▶ WRITTEN REQUEST: Take the line that contains "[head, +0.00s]" and each line after it in the material below, and transcribe them exactly, stopping at the end.

▶ PROVIDED DATA:
..........
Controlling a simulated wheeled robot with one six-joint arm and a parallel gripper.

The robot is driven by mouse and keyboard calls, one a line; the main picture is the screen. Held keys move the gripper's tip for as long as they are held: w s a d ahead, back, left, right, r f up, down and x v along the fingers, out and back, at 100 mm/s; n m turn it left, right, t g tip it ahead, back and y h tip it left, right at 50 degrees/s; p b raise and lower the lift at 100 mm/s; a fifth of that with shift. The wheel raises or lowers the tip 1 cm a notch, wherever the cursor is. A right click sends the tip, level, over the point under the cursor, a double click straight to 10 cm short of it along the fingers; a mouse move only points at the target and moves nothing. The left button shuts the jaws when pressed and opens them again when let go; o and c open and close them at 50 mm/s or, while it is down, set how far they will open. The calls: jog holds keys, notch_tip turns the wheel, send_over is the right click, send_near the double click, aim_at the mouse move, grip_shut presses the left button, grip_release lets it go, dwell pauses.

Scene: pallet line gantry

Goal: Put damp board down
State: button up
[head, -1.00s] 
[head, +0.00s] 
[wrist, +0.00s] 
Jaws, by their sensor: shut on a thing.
..........
▶ COMPLETED EXERCISE:
[head, +0.00s] 
[wrist, +0.00s] 
Jaws, by their sensor: shut on a thing.

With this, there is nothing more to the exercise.